Bollinger started dancing with Bruce in 2002 right after graduating from Texas Christian University with a BFA in Ballet. Back then, she was the newbie dancer, learning from people in the company who had been with Wood for years. But when Bruce Wood Dance Project started in 2010, she became one of the veteran dancers. Now, as the company’s Artistic Director, she continues his vision. All of the pieces are restaged by someone who danced under Wood, like rehearsal director Eric Coudron, or someone who learned it from someone who learned it from Wood. His company always emphasized the importance of the group, whether it was with the Fort Worth-based Bruce Wood Dance Company, or the Bruce Wood Dance Project. There is none of the typical ballet company’s hierarchy in this company – no principal dancers snubbing the corps de ballet.

“Bruce always said the most important thing in the company was the group, so that was number one, and the focus being on that instead of individual dancers,” says Bollinger.

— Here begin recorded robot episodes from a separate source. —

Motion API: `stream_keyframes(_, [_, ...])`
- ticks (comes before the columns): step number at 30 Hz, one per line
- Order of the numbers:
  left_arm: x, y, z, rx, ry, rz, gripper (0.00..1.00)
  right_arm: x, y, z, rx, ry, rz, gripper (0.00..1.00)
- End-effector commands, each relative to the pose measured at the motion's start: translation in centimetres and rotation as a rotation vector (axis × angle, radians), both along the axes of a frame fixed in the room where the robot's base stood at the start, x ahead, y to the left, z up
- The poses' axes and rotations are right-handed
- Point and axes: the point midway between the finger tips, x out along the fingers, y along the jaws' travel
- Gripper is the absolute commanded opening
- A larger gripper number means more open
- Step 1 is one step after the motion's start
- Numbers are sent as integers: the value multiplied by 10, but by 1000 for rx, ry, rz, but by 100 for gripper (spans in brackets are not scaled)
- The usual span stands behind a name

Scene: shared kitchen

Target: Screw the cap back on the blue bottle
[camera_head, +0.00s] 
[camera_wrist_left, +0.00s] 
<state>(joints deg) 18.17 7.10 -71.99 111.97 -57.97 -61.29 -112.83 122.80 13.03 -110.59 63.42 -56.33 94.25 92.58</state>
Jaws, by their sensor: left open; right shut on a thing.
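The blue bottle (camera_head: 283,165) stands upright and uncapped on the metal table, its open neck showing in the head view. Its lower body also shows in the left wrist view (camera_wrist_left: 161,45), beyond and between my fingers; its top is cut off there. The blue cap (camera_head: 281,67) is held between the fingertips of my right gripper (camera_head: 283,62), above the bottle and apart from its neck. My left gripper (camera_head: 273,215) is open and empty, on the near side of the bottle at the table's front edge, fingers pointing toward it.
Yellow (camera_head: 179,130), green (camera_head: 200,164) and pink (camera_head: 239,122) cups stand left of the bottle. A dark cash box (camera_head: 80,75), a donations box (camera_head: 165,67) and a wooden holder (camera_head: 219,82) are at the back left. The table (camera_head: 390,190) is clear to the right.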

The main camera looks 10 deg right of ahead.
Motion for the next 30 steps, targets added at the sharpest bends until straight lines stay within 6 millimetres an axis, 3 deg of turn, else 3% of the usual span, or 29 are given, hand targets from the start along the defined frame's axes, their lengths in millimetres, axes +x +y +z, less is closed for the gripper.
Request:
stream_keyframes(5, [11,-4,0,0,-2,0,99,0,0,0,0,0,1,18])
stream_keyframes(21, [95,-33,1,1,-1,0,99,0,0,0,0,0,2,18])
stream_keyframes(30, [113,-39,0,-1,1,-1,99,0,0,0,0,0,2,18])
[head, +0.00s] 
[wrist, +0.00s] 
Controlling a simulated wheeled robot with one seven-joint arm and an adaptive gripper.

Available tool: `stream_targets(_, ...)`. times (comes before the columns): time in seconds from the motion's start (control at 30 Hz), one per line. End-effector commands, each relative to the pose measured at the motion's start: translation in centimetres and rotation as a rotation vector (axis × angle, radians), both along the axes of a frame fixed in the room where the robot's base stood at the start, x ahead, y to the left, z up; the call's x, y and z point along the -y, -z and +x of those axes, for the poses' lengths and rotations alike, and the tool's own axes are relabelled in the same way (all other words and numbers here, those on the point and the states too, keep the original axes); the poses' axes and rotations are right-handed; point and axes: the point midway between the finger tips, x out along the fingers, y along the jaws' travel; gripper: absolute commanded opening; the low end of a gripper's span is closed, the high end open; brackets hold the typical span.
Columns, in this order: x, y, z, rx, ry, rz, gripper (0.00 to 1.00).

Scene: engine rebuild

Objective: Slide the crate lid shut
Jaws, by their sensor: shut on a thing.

Most of Wood’s pieces involve only 10 to 12 dancers, so the dancers must be able to work as a group, and stand out in their own right. This can be especially important in pieces like “Local 126,” where the group dances must be precise and coordinated, until each dancer breaks off into their own solo. All of Wood’s pieces combine the unity of the corps de ballet and the star power of soloists.“I think when I was hired, Kimi [Nikaidoh, now the Artistic Advisor] was directing at the time, and she said, ‘I need everyone I hire to be a soloist,’” Rehrman recalls. “To be able to hold the audience’s attention. The audience can see all of us, because there’s only a handful. It’s not like you blend in.”

You can tell that each dancer has star power, even when they dance in unison. The company members don’t look the same, body types ranging from a lanky man who stands at least a head taller than everyone else in the room, to a spritely woman who is just under five feet, to a muscular gentleman with a body type that would do very well on Instagram. This is not the cookie cutter dance company you are used to seeing, which is exactly what Wood wanted.

For dancers and audiences alike, this is very refreshing. Artistically, the dancers are challenged to be their best without the pressure to look a certain way. For audiences, it means that even though some of these pieces are nearly two decades old, they still look as fresh and modern as if they’d been choreographed yesterday. All Bruce on November 16 and 17 holds a treat for dance lovers and novices alike, as they take in four very different masterpieces from this incredible Texan choreographer.